When a Catholic communicator is guided by the Truth, he explained, “what he announces in his message becomes something good for the people. Communication has this very important characteristic, and communicators must pay attention to this.”
When communication is aligned with the Truth, Bishop Camuto emphasized, the communicator becomes a bearer of “joy, peace; (he) can help people to get out of poverty, to get out of misery. This is the importance of communication.”
“Today, information must help society to develop; it must help people to get out of bad living conditions. This is why communication is very important and good in a country, in a society,” he said.
A representative cross section of Catholic communicators, journalists and media professionals is gathering in Rome for multiple conferences organized in the context of the Catholic Church’s 2025 Jubilee Year.
The conferences included the January 22-24 biennial professional seminar for Church communication offices that the Pontifical University of the Holy Cross in Rome organized in collaboration with the Eternal Word Television Network (EWTN), the January 22-23 Global jubilee conference with Religious Sisters, and the January 24-26 jubilee of the world of communications.

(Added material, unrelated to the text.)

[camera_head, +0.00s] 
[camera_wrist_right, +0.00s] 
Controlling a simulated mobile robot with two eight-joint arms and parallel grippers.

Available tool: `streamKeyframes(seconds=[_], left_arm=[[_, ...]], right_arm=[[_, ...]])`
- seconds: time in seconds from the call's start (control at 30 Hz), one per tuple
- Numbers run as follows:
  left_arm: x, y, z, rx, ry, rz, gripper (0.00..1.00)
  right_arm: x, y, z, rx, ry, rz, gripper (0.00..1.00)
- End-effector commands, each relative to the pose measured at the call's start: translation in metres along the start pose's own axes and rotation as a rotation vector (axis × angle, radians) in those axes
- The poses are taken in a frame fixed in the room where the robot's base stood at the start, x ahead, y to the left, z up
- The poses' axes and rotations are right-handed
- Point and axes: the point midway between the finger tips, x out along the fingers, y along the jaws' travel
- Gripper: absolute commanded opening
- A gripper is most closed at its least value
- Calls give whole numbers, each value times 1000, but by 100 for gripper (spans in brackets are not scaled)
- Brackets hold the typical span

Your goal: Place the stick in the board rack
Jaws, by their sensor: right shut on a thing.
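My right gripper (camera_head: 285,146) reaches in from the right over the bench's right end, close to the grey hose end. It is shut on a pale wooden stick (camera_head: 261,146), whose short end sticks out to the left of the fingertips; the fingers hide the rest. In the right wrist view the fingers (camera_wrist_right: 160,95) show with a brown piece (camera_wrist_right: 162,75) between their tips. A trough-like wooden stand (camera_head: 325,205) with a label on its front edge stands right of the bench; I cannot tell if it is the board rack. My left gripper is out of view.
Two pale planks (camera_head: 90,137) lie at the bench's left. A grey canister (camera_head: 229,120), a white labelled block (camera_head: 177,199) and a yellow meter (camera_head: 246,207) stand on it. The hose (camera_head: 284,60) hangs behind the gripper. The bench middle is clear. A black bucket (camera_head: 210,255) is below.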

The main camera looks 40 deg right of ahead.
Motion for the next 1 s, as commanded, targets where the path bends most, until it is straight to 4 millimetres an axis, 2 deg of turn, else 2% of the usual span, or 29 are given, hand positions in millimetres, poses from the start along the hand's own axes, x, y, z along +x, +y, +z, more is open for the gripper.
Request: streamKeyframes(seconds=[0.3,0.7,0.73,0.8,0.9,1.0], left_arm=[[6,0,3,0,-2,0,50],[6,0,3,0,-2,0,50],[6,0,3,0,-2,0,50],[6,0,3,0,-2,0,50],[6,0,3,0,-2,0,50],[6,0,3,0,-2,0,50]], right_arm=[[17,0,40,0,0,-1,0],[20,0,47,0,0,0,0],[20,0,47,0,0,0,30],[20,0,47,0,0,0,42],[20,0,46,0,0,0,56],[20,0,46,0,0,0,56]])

Participants in the international Conference for Catholic Institutional Communicators, who include Presidents of Episcopal Communication Commissions and Directors of National Communication Offices in Catholic Bishops’ Conferences met from January 27-29 in closed-door sessions.
In an interview with ACI Africa on the sidelines of the professional seminar for Church communication offices, Fr. Joel Nkongolo of the Congregation of the Missionary Sons of the Immaculate Heart of Mary (CMF), who coordinates communication in his Religious Order from Rome challenged Africa’s Catholic Church leaders to grow the digital evangelization budget.
Catholic Bishops in Africa and those at the helm of Institutes of Consecrated Life and Societies of Apostolic Life (ICLSAL) on the continent, Fr. Nkongolo said, “must know” that digital media offer opportunities to reach a significant congregation “today and that they cannot be overlooked or undermined.”
In the January 26 interview with ACI Africa in Rome, Bishop Camuto recognized the need for Catholic Church leaders in Africa to invest in digital evangelization.
He acknowledged gaps in the efforts on the part of the Church in Angola to evangelize through the means of communication, including infrastructural limitations and limited budget lines posing a challenge in sustaining Catholic Church media personnel.